What would you do if you crash-landed on an alien planet? That's the question Plan B From Outer Space poses as its premise, except you play as an alien and the foreign land you find yourself in is Bavaria. You know, the south-eastern region of Germany, on Earth, with the aliens being just human beings. This role reversing setup makes for an entertaining "choose-your-own-adventure"-style romp, but is a relatively quick play and not particularly substantive, making it a questionable value proposition.

Shape your narrative

Plan B From Outer Space is a text-driven adventure game where you play as an interstellar traveler on a sophisticated spaceship with an advanced AI system onboard. The game starts giving some exposition about your character and their past exploits, which gives you the opportunity to choose what kind of character to play as, including a few prompts to give your alien race some background as well as a character creation menu to customize the look of your alien to your liking.

From there, the adventure well and truly begins with your spaceship getting hit with a foreign object, forcing an emergency landing on the closest nearby planet. From here, you go on an adventure with your AI companion to try and find a way to repair your ship and leave without letting any intelligent life know you were ever there.

Blend in with Bavarians

Very quickly into your journey, you realize that your alien has crash-landed on Earth and must avoid detection from all different kinds of folks like hunters, FBI agents, and random bystanders. Fortunately, your alien race has the natural ability to change shape at will, which makes this adventure a lot less about strict sneaking around and more about awkwardly trying to navigate human customs as a being that has no context on how to blend in outside of their own, limited observations.

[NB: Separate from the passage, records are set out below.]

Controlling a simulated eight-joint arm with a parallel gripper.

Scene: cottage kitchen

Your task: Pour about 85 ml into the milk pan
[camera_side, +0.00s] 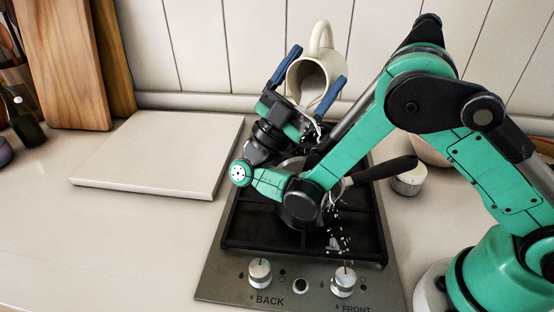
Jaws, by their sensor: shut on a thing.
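A cream jug (312,82) is tipped, its mouth facing down toward the camera and its handle up. My gripper (319,66) is shut on the jug, with one blue finger on each side of it. White liquid shows at the jug's lower lip, and white drops (338,236) show lower down, over or on the front part of the hob. The milk pan (291,163) is on the hob below the jug, mostly hidden behind my arm. Its black handle (384,168) points right. The level inside the pan is hidden.
The hob (222,283) has two front knobs and a black grate. A pale board (150,150) lies at left, with wooden boards (68,65) and a dark bottle (22,122) behind it. A small white pot (408,182) and part of a bowl (432,150) stand at right.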

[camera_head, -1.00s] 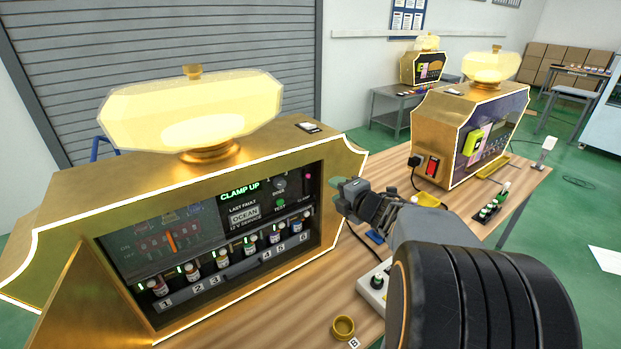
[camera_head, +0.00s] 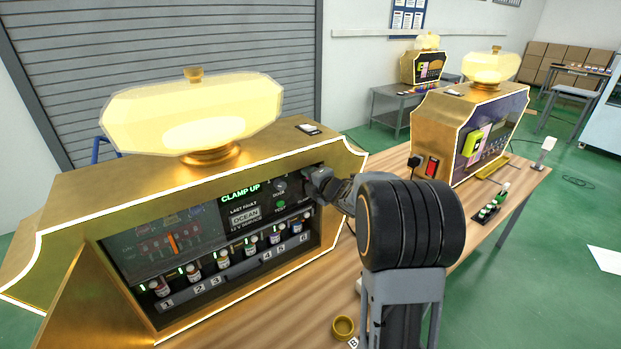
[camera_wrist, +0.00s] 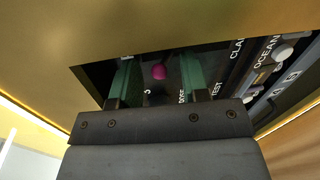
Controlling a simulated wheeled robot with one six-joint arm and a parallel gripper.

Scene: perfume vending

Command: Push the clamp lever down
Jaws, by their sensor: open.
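The gold perfume machine (camera_head: 75,195) has an open front with a dark panel whose screen reads CLAMP UP (camera_head: 241,191). My gripper (camera_head: 318,178) is at the upper right corner of this opening. In the wrist view its two green fingers are apart, with my gripper (camera_wrist: 156,84) reaching into the opening. A round magenta knob (camera_wrist: 159,71) shows between the fingers, beyond them. It may be the end of the clamp lever; I cannot tell whether the fingers touch it. In the head view my gripper hides that spot.
Several small bottles (camera_head: 222,257) stand in a numbered row low in the opening. The opening's gold upper edge (camera_wrist: 130,30) is close above my fingers. A brass cup (camera_head: 343,327) stands on the wooden table (camera_head: 290,322). A second gold machine (camera_head: 440,125) stands behind at the right.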

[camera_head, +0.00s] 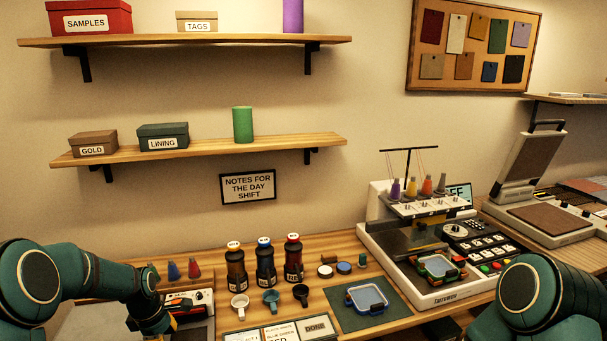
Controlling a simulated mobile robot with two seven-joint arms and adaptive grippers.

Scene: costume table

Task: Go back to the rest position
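My left arm comes in from the left edge, bent, with its wrist end over the left end of the table. The part of my left gripper (152,322) that shows is dark with a yellowish piece, at the bottom edge; its fingertips are cut off or hidden. My right arm shows only as a green joint in the bottom right corner, in front of the embroidery machine (382,262); my right gripper is out of the picture. I see nothing held.
Three dark bottles (265,262) stand mid-table behind three small cups (270,298). A blue hoop (367,299) lies on a green mat (345,322). A heat press (540,215) stands at right, its lid raised. A shelf (215,148) hangs behind.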

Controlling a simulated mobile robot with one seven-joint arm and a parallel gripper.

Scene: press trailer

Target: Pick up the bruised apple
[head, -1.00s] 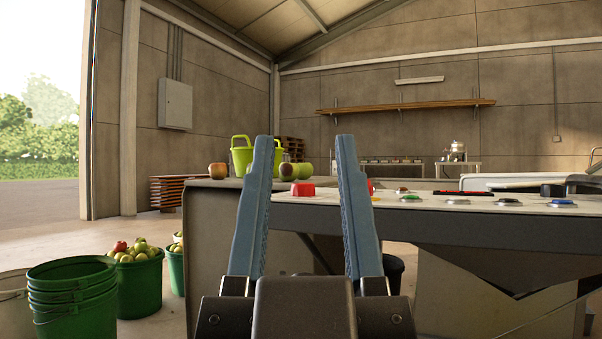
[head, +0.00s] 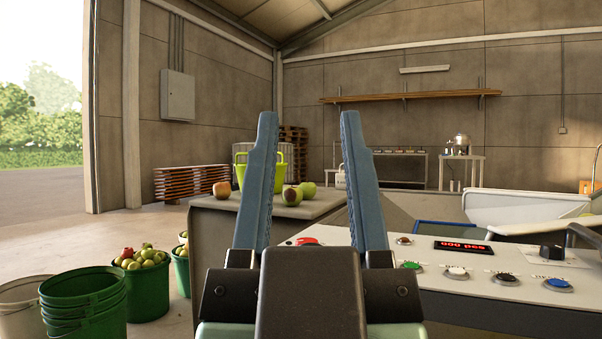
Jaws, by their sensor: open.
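The apple with a dark brown patch, which looks like the bruised apple (head: 291,196), sits on a grey table top (head: 325,203) in the head view. A green apple (head: 309,189) is right beside it, partly behind. A red-orange apple (head: 222,189) sits apart at the table's left edge. My gripper (head: 309,115) is open and empty, its two blue fingers pointing up in the picture. The bruised apple shows between the fingers, farther away; nothing touches it.
A control panel (head: 470,262) with buttons and a red display stands at the right, near the gripper. A lime-green basket (head: 262,174) stands behind the apples. Green buckets (head: 85,305) and a bucket of apples (head: 142,285) stand on the floor at left.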

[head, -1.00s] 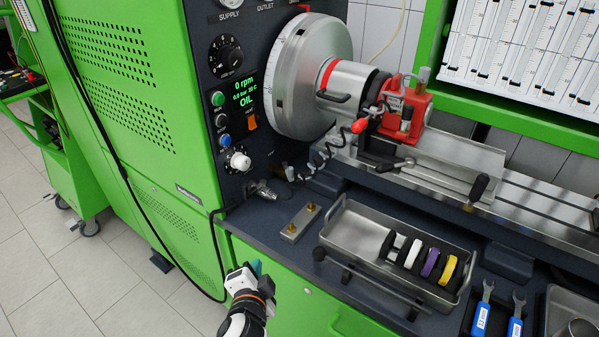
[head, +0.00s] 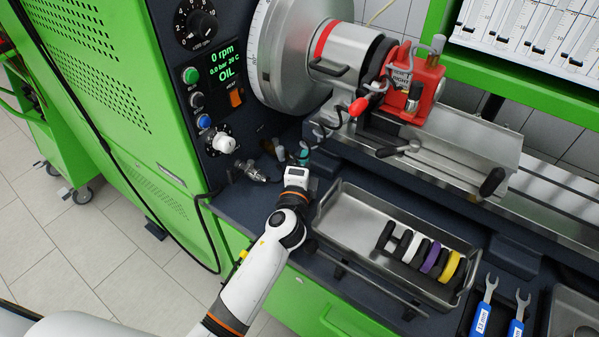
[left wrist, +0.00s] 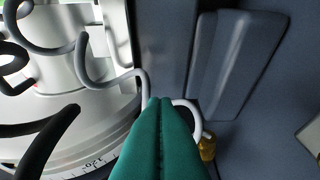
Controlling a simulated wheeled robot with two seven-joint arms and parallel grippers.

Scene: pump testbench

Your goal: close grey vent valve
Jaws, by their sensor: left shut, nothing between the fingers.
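My left gripper (head: 301,157) has its teal fingers shut and empty, above the bench just right of the control panel's foot. Small grey fittings (head: 280,153) stand close to the left of the fingertips; one may be the grey vent valve, but I cannot tell its handle position. A metal connector (head: 254,172) lies further left at the panel's base. In the left wrist view the shut teal fingers (left wrist: 160,105) point towards a pale curved hose (left wrist: 182,104) and a brass fitting (left wrist: 207,148). Whether they touch the hose is unclear. My right gripper is out of view.
A steel tray (head: 340,215) with several coloured rings lies right of my left gripper. The large metal disc (head: 280,60) and red unit (head: 415,85) stand behind. A white knob (head: 223,143) is on the panel. Blue wrenches (head: 483,312) lie at lower right.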

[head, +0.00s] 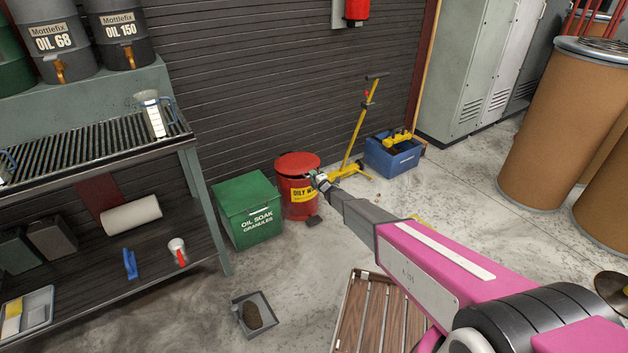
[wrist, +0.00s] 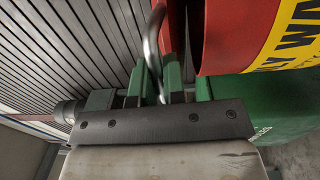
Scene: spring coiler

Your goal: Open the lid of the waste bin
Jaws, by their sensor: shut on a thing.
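The waste bin (head: 298,203) is a red drum with a yellow "OILY WA…" label, standing by the dark slatted wall. Its red lid (head: 297,162) lies across the top in the head view; I cannot tell there whether it is slightly raised. My gripper (head: 319,180) is at the bin's right side, near the rim. In the wrist view, the green fingers of my gripper (wrist: 157,82) are shut on a silver bent handle (wrist: 153,38) beside a red edge. The bin's wall (wrist: 240,30) fills the upper right there, with a dark gap between it and that edge.
A green oil soak granules box (head: 247,208) stands close at the bin's left. A yellow wheeled stand (head: 350,165) and a blue crate (head: 393,158) are to the right. A wooden slatted pallet (head: 378,315) and a grey dustpan (head: 255,314) lie in front. A workbench (head: 205,215) is at left.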

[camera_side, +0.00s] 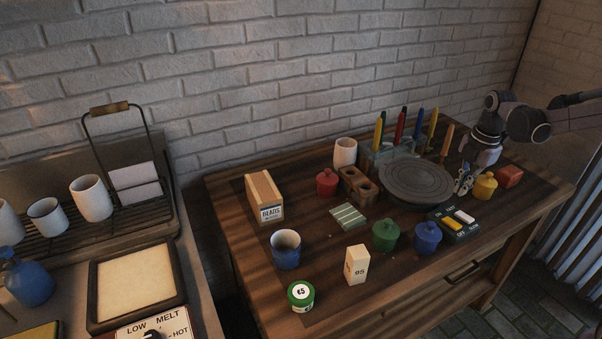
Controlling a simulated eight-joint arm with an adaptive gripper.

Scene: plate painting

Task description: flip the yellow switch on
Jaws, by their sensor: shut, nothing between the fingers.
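A small dark switch box (442,229) sits near the right front of the wooden table. The yellow switch (464,216) is on its upper right part, with a white switch (450,224) beside it. Whether the yellow switch is on or off is too small to tell. My gripper (461,190) points down just behind the switch box, between the dark turntable and the yellow pot. It is shut and empty, and appears apart from the switch.
The round turntable (416,178) is left of my gripper. A yellow pot (485,186) and a red block (510,176) are close on its right. Blue (428,238) and green (386,236) pots stand left of the switch box. Upright coloured sticks (401,125) stand behind.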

This narrative setup is a large part of what makes Plan B From Outer Space so enjoyable. It's charming writing daringly invents absurd ways for you to get into funny predicaments in your attempts to deceive the humans around you, and--for the most part--doesn't have too many dead ends or barriers in place that force you to rely on trial-and-error to make your way through the game.

A brief encounter with aliens

Without a ton of fail states in Plan B From Outer Space (though there are a few), the entire game flows so smoothly to the point that it feels somewhat short. For a game about a place so specific as Bavaria, you visit only one notable landmark and otherwise play through 3-4 chapters where you're largely trying to blend in with random groups of people for long enough to complete an objective.

This is to say that I don't necessarily thing Plan B From Outer Space should have been harder so much as a little more ambitious in the places it takes you to and things it has you do. I say this particularly because the game's asking price feels quite high for an experience that will take a couple hours at most to complete.

The bottom line

Plan B From Outer Space is an entirely enjoyable experience, but it's perhaps a little too breezy and light as an experience. It doesn't necessarily leave a lasting impression, nor does it give you much of a reason to return to it. For what it is, it's fun, but I'm not so sure I'd pay the price being asked for it.